◆ **What you will do**: Word for word, give the material below again, minus any images.

******

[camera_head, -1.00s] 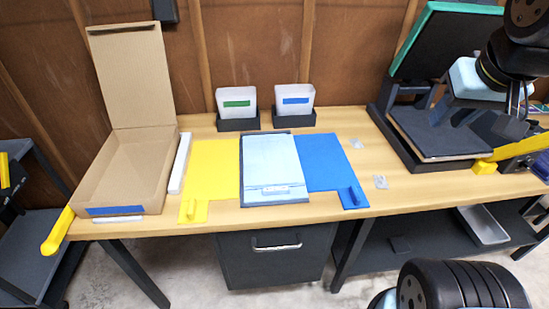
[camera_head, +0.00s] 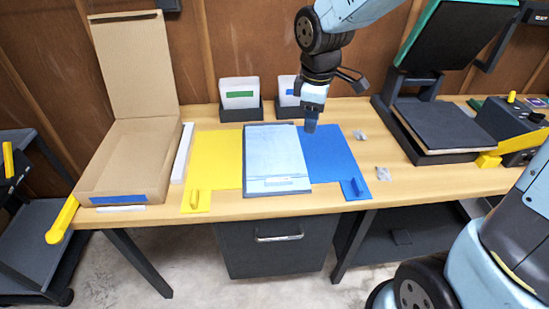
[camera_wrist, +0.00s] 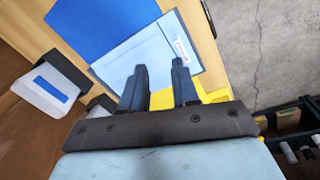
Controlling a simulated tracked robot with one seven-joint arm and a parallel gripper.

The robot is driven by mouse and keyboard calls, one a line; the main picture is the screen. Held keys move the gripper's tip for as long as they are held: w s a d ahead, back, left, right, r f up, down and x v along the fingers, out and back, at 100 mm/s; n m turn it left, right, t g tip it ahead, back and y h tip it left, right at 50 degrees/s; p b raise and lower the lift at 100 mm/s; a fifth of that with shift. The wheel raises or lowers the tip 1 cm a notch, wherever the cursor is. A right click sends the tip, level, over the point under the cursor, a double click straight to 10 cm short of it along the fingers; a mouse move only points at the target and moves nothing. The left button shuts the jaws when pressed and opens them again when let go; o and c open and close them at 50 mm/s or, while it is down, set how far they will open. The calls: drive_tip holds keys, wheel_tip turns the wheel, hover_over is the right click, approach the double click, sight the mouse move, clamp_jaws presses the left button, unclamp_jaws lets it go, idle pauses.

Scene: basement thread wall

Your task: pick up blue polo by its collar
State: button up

******

◆ **Exercise output**:
[camera_head, -1.00s] 
[camera_head, +0.00s] 
[camera_wrist, +0.00s] 
Controlling a simulated tracked robot with one seven-joint arm and a parallel gripper.

The robot is driven by mouse and keyboard calls, one a line; the main picture is the screen. Held keys move the gripper's tip for as long as they are held: w s a d ahead, back, left, right, r f up, down and x v along the fingers, out and back, at 100 mm/s; n m turn it left, right, t g tip it ahead, back and y h tip it left, right at 50 degrees/s; p b raise and lower the lift at 100 mm/s; a fifth of that with shift. The wheel raises or lowers the tip 1 cm a notch, wherever the cursor is. A right click sends the tip, level, over the point under the cursor, a double click straight to 10 cm short of it along the fingers; a mouse move only points at the target and moves nothing. The left button shuts the jaws when pressed and opens them again when let go; o and c open and close them at 50 mm/s or, while it is down, set how far they will open. The calls: drive_tip holds keys, wheel_tip turns the wheel, hover_over is the right click, approach the double click, sight the mouse move, clamp_jaws presses the left button, unclamp_jaws lets it go, idle pauses.

Scene: basement thread wall

Your task: pick up blue polo by its collar
State: button up

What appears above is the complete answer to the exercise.